-- What the task asks --
State the number of lines that contain the word "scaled", and add nothing else.

[Dataset excerpt]
-=-=-

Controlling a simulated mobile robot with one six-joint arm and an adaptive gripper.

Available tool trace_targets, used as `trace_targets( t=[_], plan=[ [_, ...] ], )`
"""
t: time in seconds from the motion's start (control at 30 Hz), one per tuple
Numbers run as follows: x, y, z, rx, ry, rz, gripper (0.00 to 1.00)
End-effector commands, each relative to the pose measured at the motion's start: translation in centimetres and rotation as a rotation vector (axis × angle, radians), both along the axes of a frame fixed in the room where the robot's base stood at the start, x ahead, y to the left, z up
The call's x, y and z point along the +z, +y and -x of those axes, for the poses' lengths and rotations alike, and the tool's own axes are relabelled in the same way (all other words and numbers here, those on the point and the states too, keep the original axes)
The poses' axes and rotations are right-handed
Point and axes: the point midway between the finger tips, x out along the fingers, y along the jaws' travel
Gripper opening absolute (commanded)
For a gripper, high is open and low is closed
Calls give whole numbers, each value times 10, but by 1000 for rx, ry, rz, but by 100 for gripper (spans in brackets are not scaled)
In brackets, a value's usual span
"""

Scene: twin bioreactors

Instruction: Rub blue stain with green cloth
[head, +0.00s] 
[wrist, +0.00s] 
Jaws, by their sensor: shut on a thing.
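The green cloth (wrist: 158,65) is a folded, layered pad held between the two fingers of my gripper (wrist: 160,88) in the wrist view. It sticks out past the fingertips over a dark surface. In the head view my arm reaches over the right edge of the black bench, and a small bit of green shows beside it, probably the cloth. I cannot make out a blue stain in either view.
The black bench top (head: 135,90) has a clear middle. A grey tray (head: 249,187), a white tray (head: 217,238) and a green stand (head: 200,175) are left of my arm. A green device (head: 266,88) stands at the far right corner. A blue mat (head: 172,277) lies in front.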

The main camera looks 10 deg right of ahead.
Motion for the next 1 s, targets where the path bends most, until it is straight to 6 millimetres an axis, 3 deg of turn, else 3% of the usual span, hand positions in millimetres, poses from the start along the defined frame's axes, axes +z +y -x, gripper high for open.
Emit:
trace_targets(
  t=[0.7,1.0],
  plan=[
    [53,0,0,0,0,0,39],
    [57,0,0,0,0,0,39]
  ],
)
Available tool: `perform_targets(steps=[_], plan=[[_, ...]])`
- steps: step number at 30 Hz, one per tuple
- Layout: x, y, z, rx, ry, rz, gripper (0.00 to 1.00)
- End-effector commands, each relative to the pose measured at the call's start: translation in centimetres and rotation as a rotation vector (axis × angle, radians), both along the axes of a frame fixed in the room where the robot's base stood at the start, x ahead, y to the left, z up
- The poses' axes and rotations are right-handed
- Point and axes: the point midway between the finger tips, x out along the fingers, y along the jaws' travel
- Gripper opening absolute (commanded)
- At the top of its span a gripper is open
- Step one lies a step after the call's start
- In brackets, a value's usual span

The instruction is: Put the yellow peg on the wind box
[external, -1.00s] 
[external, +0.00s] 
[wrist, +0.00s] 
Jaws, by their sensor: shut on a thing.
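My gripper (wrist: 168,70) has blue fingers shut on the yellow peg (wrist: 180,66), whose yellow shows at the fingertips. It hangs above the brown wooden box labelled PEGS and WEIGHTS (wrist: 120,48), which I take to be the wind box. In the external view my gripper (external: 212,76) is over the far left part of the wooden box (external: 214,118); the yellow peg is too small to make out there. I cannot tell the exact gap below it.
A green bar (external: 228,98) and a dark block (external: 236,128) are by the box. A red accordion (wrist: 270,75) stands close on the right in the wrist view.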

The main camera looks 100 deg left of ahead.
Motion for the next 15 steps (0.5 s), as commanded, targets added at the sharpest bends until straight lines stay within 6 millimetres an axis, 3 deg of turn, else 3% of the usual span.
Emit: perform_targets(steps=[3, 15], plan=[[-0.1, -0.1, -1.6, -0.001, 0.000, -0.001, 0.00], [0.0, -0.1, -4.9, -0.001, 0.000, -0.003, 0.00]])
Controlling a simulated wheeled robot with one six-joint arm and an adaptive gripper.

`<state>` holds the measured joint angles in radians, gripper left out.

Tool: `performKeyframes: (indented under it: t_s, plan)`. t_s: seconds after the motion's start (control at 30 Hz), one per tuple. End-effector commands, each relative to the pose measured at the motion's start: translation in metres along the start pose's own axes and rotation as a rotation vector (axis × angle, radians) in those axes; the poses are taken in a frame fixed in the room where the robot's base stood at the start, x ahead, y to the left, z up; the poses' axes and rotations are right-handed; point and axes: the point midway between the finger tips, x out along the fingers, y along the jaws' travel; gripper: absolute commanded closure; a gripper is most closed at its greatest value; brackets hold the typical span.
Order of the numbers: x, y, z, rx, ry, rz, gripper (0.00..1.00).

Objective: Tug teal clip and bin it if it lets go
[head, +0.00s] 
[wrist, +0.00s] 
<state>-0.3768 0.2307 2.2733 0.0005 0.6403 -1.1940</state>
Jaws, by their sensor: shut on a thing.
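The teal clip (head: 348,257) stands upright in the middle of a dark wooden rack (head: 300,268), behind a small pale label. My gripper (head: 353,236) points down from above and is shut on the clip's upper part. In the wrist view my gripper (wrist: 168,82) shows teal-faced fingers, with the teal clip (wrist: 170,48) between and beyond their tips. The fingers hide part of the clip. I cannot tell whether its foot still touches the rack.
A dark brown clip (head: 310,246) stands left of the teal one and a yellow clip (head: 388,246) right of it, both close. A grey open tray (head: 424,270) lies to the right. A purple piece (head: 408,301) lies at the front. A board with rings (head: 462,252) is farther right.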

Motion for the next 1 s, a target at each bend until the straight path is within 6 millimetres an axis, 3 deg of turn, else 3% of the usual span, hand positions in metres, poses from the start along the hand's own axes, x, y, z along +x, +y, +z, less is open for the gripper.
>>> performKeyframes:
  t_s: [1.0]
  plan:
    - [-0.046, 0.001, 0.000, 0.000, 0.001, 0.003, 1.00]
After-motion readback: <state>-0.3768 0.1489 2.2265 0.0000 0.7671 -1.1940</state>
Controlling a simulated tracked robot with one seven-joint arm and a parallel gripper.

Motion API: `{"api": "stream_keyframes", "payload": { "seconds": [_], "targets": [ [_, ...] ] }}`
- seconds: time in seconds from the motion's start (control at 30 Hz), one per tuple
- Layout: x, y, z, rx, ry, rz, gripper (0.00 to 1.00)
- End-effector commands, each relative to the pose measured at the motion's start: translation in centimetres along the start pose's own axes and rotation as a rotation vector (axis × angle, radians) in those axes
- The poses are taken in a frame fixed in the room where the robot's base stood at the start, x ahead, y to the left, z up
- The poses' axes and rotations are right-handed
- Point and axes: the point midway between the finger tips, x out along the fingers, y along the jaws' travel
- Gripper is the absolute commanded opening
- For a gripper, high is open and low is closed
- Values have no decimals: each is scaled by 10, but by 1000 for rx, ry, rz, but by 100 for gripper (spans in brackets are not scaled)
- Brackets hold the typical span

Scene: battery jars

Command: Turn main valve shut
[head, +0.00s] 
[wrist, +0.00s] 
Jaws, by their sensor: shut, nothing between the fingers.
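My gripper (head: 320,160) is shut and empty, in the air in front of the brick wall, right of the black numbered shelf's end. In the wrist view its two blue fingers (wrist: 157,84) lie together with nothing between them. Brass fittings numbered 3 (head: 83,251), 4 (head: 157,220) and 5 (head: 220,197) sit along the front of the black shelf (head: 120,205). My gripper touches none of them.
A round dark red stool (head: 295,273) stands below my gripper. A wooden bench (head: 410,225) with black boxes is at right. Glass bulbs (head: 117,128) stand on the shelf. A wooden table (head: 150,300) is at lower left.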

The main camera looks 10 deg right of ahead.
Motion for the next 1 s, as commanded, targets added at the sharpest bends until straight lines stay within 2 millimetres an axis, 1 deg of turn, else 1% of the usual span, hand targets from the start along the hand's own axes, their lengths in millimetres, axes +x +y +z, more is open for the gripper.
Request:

-=-=-

-- Correct result --
2